§ **Required work**
Report every line in the listing that contains the string "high".

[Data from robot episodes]
---*---

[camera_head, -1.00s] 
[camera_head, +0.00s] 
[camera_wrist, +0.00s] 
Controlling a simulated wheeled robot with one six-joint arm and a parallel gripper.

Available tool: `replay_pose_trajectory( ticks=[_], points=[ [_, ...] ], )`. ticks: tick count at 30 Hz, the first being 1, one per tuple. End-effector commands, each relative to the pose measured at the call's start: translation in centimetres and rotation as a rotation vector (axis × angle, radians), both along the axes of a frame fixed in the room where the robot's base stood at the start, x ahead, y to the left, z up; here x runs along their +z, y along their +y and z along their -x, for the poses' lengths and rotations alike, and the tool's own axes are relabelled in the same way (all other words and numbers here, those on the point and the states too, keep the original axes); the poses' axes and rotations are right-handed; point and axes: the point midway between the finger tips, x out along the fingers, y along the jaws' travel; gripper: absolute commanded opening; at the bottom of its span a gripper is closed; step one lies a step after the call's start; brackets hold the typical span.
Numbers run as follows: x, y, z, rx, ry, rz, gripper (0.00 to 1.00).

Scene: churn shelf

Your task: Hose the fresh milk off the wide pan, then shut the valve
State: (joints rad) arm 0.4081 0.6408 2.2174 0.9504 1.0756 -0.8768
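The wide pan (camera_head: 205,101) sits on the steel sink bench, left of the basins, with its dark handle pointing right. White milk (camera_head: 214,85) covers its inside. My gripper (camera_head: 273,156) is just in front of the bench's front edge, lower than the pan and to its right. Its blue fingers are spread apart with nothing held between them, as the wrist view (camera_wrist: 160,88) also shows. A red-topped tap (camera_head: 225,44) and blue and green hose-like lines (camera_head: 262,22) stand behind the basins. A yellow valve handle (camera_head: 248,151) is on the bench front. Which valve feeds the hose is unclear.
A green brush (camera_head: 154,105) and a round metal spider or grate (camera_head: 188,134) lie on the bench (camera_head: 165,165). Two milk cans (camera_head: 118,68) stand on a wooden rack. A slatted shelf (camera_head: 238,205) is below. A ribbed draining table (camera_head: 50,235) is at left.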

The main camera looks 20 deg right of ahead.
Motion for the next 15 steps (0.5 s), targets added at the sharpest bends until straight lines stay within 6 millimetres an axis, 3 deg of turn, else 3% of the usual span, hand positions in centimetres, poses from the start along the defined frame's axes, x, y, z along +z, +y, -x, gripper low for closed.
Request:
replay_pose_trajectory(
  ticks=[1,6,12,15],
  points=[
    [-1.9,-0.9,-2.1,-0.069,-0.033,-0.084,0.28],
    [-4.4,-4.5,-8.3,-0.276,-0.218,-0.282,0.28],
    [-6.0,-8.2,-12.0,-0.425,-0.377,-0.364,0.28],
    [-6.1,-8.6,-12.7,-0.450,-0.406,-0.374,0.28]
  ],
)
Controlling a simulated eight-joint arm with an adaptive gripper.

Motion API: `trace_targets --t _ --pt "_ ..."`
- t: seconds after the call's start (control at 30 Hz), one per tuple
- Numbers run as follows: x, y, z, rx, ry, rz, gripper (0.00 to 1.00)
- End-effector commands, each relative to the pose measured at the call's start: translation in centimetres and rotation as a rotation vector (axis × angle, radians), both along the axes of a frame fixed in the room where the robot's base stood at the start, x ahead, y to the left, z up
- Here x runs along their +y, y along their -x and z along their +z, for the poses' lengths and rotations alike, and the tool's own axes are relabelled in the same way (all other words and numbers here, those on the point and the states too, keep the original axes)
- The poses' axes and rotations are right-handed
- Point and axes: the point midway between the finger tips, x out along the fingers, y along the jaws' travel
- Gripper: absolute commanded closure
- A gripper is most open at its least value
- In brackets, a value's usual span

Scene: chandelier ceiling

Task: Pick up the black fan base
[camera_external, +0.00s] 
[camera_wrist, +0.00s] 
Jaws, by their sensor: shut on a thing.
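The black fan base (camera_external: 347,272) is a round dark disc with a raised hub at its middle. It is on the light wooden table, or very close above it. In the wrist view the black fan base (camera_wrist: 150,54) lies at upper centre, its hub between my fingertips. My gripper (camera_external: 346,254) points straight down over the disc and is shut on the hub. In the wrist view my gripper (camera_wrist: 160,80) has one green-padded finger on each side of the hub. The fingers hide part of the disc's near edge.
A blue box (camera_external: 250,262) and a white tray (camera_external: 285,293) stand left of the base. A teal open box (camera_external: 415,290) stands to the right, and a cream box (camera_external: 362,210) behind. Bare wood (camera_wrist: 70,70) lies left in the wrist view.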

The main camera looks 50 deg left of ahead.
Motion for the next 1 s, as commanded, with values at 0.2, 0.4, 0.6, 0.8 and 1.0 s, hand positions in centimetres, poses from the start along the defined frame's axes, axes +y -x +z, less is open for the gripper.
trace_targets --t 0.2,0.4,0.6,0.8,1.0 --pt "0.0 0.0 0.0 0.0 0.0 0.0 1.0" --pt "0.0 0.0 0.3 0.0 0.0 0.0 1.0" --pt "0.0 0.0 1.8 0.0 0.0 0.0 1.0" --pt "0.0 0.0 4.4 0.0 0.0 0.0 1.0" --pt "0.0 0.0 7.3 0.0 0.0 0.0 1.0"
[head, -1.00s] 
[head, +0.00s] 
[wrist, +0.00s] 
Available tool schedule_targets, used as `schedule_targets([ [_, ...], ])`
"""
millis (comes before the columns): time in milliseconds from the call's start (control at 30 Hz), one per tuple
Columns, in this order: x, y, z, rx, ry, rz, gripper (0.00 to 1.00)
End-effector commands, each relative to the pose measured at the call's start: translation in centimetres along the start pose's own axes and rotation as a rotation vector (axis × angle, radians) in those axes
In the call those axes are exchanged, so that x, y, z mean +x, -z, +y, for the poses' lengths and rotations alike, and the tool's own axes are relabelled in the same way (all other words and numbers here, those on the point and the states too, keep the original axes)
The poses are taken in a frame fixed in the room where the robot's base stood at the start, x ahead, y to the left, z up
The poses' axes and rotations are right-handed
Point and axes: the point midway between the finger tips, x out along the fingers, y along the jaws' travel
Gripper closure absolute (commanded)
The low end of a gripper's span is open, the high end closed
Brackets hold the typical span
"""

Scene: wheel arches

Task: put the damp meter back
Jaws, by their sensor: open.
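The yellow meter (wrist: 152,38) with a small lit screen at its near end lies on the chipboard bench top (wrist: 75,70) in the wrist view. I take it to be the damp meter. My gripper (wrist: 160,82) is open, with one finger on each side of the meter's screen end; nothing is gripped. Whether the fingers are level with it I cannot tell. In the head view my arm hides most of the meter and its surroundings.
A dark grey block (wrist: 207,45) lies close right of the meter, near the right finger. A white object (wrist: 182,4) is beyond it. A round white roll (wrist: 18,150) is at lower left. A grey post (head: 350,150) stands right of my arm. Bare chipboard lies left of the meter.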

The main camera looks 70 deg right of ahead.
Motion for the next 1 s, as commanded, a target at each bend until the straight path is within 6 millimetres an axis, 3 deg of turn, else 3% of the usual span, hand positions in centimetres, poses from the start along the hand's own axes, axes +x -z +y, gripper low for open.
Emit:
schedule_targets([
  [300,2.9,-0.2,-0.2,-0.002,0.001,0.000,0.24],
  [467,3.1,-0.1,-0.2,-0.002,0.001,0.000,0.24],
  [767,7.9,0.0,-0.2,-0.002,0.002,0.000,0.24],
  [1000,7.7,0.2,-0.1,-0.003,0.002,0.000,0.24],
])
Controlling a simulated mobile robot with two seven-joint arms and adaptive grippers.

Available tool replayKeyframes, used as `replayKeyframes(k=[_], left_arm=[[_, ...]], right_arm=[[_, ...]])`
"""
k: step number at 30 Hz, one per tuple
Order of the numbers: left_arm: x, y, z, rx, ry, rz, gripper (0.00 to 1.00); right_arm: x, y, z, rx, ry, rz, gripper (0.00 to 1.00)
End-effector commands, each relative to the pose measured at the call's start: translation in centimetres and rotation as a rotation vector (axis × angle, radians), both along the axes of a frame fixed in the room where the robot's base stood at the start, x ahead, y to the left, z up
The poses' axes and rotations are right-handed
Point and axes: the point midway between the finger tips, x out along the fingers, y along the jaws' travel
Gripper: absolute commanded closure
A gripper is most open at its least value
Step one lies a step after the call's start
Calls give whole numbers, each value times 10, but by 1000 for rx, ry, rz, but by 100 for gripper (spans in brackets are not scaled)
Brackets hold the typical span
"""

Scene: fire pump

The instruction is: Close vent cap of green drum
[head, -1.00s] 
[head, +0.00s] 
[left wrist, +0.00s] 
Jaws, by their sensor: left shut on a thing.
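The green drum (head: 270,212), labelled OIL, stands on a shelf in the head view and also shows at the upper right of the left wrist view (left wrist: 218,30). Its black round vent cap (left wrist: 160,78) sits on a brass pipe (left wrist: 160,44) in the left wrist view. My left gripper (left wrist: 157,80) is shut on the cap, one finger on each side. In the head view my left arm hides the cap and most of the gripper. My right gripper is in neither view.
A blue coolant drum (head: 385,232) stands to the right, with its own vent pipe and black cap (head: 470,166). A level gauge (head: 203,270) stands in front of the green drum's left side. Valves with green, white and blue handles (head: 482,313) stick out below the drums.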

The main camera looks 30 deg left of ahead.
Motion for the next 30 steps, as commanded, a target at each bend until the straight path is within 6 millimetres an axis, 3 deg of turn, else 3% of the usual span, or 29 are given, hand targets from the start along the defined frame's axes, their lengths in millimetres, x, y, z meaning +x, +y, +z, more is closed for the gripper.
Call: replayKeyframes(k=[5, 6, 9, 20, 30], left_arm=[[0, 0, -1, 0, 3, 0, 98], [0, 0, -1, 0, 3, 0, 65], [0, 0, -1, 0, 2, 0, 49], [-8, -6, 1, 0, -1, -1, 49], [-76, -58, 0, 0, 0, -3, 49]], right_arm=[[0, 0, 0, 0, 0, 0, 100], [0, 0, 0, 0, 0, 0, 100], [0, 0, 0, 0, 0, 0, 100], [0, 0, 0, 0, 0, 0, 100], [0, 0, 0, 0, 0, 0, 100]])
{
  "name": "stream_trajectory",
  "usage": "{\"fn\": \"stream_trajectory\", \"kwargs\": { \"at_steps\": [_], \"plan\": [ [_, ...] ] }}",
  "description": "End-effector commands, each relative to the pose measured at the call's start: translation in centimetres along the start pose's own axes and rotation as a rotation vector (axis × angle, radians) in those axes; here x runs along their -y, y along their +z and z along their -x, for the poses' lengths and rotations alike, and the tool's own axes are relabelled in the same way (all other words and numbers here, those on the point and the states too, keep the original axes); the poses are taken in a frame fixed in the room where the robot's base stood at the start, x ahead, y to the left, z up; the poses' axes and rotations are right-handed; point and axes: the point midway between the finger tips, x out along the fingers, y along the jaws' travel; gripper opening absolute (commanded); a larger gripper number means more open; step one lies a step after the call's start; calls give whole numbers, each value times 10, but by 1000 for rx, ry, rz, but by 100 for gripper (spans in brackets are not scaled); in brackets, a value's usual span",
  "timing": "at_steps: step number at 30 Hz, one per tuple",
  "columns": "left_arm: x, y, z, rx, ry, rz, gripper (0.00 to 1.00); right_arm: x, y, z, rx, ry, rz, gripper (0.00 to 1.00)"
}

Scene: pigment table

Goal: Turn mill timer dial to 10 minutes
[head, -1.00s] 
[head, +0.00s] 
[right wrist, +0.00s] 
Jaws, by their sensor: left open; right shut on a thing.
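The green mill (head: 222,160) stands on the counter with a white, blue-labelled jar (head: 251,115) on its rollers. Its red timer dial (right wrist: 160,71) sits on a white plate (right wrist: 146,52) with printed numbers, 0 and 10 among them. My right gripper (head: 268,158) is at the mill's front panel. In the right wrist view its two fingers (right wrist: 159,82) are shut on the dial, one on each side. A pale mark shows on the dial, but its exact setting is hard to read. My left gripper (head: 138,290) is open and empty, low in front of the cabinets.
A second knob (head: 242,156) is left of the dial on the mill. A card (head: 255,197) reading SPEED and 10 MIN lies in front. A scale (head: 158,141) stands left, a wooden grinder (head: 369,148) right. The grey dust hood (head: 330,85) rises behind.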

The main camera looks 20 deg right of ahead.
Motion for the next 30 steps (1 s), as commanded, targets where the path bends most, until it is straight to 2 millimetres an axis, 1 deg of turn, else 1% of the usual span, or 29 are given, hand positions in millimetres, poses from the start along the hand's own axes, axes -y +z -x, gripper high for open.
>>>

---*---

§ **Completed task**
The low end of a gripper's span is open, the high end closed
Motion for the next 30 steps (1 s), as commanded, targets where the path bends most, until it is straight to 2 millimetres an axis, 1 deg of turn, else 1% of the usual span, or 29 are given, hand positions in millimetres, poses from the start along the hand's own axes, axes -y +z -x, gripper high for open.

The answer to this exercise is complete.